Tell me about what you do with RUSI. Walk me through what that part of your life is like.
When the band went on hiatus in 2015, I went to university for the first time and decided to study war, as you do when you're the grandson of pacifist Socialists. [Laughs] I'd always been interested in history as a teenager. I also felt like burned after the band went on hiatus and wanted to have a proper break from music for a while after nonstop touring. I ended up working for a private cyberthreat intelligence company in my spare time. I won't get into loads of details about what it involves, but it's basically tracking what Russia, China, North Korea, or Iran are doing against the UK.

After a few years of that, I ended up at RISI, which is a pretty traditional think tank that's since took on some nontraditional issues, like financial crime and money laundering. It's mostly about producing very long reports that I'm not sure anyone reads. [Laughs] I've probably interviewed 300 or 400 people in the last few years, so I've become very familiar with your process. I perhaps have more empathy for music journalists now than when I was 20. I've done projects a lot where it's for the UK government, some of which is academic research.

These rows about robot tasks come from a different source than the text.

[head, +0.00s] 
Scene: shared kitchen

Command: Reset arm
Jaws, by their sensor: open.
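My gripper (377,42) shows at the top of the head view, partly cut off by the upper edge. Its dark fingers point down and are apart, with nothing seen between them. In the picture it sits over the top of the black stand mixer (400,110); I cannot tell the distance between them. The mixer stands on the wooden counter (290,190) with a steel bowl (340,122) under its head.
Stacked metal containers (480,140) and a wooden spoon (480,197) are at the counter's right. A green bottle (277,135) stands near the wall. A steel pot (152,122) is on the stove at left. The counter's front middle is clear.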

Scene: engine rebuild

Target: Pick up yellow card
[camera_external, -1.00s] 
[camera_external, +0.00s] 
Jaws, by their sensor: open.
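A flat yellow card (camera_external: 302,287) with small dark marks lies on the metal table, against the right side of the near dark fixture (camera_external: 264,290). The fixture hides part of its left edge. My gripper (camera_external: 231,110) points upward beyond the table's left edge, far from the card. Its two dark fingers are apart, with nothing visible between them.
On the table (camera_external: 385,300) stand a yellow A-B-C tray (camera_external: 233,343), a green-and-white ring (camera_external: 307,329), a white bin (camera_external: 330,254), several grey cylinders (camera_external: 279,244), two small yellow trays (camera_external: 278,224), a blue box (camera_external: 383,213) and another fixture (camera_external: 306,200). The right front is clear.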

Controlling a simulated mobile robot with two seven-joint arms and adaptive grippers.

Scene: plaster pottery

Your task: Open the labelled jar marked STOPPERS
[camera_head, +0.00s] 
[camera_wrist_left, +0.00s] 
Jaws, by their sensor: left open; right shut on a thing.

The stuff I've been working on in the last few years involves ransomware—there's been a lot of prominent attacks against the US and UK in the last few years. My work is figuring out what to do about that, and I've also spent a lot of my time interviewing victims of cybercrime, which is quite difficult work. But I'd like to think it's important. It's very hard to connect any of it to music in any way, which I'm struggling with as the band gets busier. It's not the kind of thing where they're relevant to each other. I do quite a lot of work on emerging technology, and I've become quite interested in AI and music and what that future looks like, and what the place is for musicians like me in that future. I don't know what the answer is [Laughs], but I don't think it's great.